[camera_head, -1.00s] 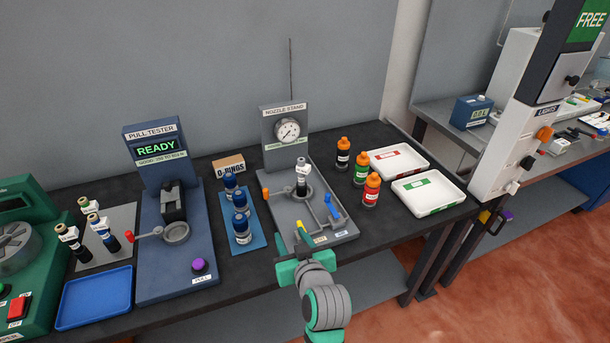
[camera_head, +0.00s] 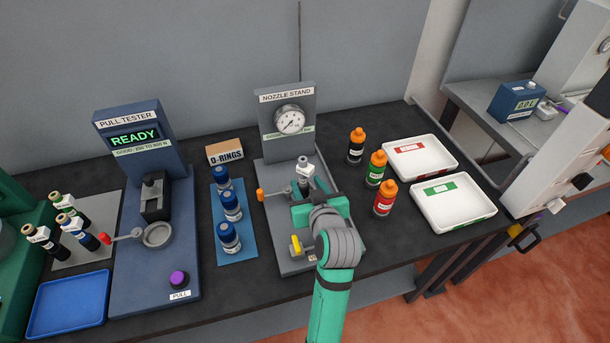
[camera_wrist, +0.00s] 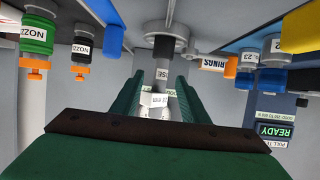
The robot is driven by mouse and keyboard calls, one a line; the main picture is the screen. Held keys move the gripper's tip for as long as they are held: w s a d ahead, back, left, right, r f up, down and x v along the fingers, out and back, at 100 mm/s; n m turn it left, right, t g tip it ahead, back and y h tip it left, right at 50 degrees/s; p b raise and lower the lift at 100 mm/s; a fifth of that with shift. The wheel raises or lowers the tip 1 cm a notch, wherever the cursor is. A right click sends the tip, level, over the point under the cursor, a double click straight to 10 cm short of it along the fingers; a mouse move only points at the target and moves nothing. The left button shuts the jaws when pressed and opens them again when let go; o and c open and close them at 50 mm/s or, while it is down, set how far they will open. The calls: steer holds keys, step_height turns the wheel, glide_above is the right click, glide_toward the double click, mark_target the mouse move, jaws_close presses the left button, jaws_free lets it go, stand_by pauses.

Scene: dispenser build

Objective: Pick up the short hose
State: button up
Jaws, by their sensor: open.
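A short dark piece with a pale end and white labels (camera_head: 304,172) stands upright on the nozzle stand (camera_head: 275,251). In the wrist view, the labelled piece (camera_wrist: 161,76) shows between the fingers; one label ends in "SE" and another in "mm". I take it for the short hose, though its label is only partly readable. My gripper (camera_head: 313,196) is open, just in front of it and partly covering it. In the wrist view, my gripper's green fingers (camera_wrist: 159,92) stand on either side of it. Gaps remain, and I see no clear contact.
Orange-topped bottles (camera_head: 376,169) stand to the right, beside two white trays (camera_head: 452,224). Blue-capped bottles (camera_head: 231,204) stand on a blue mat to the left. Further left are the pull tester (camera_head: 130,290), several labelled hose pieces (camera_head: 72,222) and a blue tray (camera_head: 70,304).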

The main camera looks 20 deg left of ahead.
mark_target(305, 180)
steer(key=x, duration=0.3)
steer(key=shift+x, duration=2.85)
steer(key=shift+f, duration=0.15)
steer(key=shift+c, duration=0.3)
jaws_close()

+===+

◆ **Written request**: Reproduce all of the data exactly, omitting each picture it holds.

◆ **Expected answer**:
[camera_head, -1.00s] 
[camera_head, +0.00s] 
[camera_wrist, +0.00s] 
The robot is driven by mouse and keyboard calls, one a line; the main picture is the screen. Held keys move the gripper's tip for as long as they are held: w s a d ahead, back, left, right, r f up, down and x v along the fingers, out and back, at 100 mm/s; n m turn it left, right, t g tip it ahead, back and y h tip it left, right at 50 degrees/s; p b raise and lower the lift at 100 mm/s; a fifth of that with shift. The wheel raises or lowers the tip 1 cm a notch, wherever the cursor is. A right click sends the tip, level, over the point under the cursor, a double click straight to 10 cm short of it along the fingers; a mouse move only points at the target and moves nothing. The left button shuts the jaws when pressed and opens them again when let go; o and c open and close them at 50 mm/s or, while it is down, set how far they will open. The calls: steer holds keys, step_height turns the wheel, glide_above is the right click, glide_toward the double click, mark_target the mouse move, jaws_close presses the left button, jaws_free lets it go, stand_by pauses.

Scene: dispenser build

Objective: Pick up the short hose
State: button up
Jaws, by their sensor: open.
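A short dark piece with a pale end and white labels (camera_head: 304,172) stands upright on the nozzle stand (camera_head: 275,251). In the wrist view, the labelled piece (camera_wrist: 161,76) shows between the fingers; one label ends in "SE" and another in "mm". I take it for the short hose, though its label is only partly readable. My gripper (camera_head: 313,196) is open, just in front of it and partly covering it. In the wrist view, my gripper's green fingers (camera_wrist: 159,92) stand on either side of it. Gaps remain, and I see no clear contact.
Orange-topped bottles (camera_head: 376,169) stand to the right, beside two white trays (camera_head: 452,224). Blue-capped bottles (camera_head: 231,204) stand on a blue mat to the left. Further left are the pull tester (camera_head: 130,290), several labelled hose pieces (camera_head: 72,222) and a blue tray (camera_head: 70,304).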

The main camera looks 20 deg left of ahead.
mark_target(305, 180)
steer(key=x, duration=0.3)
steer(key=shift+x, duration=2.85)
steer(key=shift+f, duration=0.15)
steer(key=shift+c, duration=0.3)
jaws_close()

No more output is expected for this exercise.